Terceiro, para entender o decrescimento é necessário compreender o ciclo dos
oito “R” que Latouche preconiza: reavaliar (os valores do passado são
incompatíveis com os desafios do presente, precisamos de cooperação, vida
social, autonomia como os valores indispensáveis para substituir a competição
desenfreada, o consumo ilimitado e a eficiência produtivista); reconceptualizar
(porque esta mudança de valores pressupõe uma outra maneira de apreender a
realidade); reestruturar (ou seja, adaptar o aparelho de produção a essa
mudança de valores o que significa que se terá de pôr em causa e muito
provavelmente abandonar o capitalismo); redistribuir (a reestruturação das
relações sociais acarretará uma distribuição); relocalizar (produzir localmente
uma parte fundamental do que é indispensável para satisfazer necessidades da
população); reduzir (para diminuir o impacto na bioesfera das nossas maneiras
de produzir e consumir); reutilizar/reciclar (aqui parece estar toda a gente de
acordo, é um conceito pacífico). Destes oito “R” três têm um papel estratégico,
como escreve Latouche: a reavaliação, porque ela preside a toda a mudança, a
redução porque condensa todos os imperativos práticos do decrescimento e a
relocalização porque diz respeito à vida quotidiana e ao emprego de milhões de
pessoas. Relocalizar será inventar a democracia ecológica local com as suas
relações transversais, virtuosas e solidárias, com um elevado grau de
auto-suficiência alimentar, mas também económica e financeira.
O que nos remete para um valor profundo da regionalização, ela própria com
uma decrescente pegada ecológica graças à produção e ao consumo sustentáveis e
uma elevada riqueza em iniciativas locais decrescentes. Quarto, reduzir será
contrariar a irracionalidade da globalização, onde camarões dinamarqueses são
descascados em Marrocos e regressam à Dinamarca, lagostins escoceses são
expatriados para a Tailândia para ser descascados à mão e regressar à escócia
para ser cozidos. Esta globalização irracional assenta no uso indiscriminado
transporte e na indiferença pela velocidade. Este decrescimento, como é óbvio,
carece de um programa político, não pode ser implementado sem uma grande adesão
das populações: para reduzir a pegada ecológica; para se aplicar ecotaxas; para
se fixarem actividades económicas e pessoas em meio local, para encorajar uma
produção o mais local, sazonal, natural e tradicional que for possível; para
transformar os ganhos de produtividade em redução do tempo de trabalho e em
criação de empregos; para reduzir os desperdícios de energia; e para
impulsionar os chamados bens relacionais, como a amizade e o conhecimento.
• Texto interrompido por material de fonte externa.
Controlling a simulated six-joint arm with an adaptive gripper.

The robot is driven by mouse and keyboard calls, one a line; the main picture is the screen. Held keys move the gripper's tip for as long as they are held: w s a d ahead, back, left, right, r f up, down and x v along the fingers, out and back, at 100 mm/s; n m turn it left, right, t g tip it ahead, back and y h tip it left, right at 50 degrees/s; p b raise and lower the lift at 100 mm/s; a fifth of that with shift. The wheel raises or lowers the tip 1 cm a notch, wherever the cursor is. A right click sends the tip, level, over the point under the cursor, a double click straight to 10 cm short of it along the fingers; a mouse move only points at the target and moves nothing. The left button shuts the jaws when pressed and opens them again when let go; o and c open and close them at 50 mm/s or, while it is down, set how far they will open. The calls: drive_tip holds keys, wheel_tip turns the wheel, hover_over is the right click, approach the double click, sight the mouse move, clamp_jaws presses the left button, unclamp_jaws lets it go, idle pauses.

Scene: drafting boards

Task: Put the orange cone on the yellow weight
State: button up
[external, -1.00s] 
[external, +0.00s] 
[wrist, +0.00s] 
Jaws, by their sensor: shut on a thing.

Estamos pois no centro das grandes controvérsias: nesta acepção do
decrescimento o que seria o pleno emprego, que modelo capitalista se poderia
institucionalizar, isto logo à cabeça. Está aberta a grande discussão.
Em jeito de conclusão, é bom que se diga que os partidários do crescimento
são rotulados de todas as enormidades: são contra o progresso, contra o turismo
de massas, a inovação e competitividade, por exemplo. Latouche responde que a
realização de uma sociedade de crescimento passa necessariamente por um
reencantamento do mundo, o que ninguém sabe muito bem o que quer dizer. Querer
travar a banalização das coisas requer artistas e entusiastas pelo
decrescimento. Resta saber qual a adesão que este modelo alternativo
encontrará, qual o entusiasmo a este modo de vida gradual e serenamente
decrescente. As grandes discussões vão agora começar.